Data from robot episodes –
_ _ _ _ _ _ _
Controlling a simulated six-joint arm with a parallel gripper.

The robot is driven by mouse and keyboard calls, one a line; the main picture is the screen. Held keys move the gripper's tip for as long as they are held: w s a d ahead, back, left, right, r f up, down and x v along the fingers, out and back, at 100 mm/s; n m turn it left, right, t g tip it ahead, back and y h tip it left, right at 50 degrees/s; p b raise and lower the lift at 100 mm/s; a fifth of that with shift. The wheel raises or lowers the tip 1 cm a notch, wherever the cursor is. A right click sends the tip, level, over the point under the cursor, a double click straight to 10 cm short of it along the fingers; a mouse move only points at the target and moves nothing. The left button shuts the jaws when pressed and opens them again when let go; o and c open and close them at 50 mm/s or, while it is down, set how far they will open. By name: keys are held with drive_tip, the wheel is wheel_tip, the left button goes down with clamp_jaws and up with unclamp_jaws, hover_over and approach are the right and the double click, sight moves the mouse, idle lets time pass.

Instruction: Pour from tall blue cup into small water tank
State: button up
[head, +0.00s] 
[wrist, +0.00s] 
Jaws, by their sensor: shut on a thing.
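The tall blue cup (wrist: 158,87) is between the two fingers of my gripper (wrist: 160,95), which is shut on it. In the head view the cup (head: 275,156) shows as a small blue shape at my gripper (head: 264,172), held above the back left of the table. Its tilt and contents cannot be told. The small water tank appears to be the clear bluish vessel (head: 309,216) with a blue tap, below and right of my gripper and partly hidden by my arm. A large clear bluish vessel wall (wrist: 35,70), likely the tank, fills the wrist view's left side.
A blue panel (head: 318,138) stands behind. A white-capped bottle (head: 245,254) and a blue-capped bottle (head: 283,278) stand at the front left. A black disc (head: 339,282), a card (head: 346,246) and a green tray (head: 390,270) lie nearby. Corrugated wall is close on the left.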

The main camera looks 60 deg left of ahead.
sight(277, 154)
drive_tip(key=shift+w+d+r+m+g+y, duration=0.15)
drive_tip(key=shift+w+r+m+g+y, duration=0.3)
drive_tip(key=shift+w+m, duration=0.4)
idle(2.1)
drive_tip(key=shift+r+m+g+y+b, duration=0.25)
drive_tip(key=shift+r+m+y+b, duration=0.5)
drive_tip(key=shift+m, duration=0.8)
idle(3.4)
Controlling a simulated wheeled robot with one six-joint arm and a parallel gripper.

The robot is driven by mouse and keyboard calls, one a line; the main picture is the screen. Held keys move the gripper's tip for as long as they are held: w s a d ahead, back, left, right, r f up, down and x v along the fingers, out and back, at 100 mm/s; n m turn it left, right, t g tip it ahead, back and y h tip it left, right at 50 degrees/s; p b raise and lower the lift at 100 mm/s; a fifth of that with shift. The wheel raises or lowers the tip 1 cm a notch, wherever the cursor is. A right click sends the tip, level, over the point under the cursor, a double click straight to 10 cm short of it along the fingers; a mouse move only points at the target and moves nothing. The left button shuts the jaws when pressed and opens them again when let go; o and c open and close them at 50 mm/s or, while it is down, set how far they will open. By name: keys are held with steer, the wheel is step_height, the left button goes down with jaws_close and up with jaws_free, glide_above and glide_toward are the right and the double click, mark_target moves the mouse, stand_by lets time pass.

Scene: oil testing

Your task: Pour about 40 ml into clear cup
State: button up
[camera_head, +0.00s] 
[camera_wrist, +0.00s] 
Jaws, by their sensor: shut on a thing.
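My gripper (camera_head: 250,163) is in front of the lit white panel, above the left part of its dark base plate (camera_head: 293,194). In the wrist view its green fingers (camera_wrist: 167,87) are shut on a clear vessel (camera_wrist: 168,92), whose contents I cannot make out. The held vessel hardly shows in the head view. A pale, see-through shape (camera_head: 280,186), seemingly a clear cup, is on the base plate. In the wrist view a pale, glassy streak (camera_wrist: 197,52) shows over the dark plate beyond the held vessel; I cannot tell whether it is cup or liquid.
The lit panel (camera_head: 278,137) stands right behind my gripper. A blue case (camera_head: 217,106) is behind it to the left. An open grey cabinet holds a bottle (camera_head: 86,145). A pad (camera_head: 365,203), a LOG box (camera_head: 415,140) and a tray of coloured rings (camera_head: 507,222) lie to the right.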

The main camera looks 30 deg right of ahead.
_ _ _ _ _ _ _
Written request –
Look through the data and show every line containing "Pour".

Response –
Instruction: Pour from tall blue cup into small water tank
Your task: Pour about 40 ml into clear cup

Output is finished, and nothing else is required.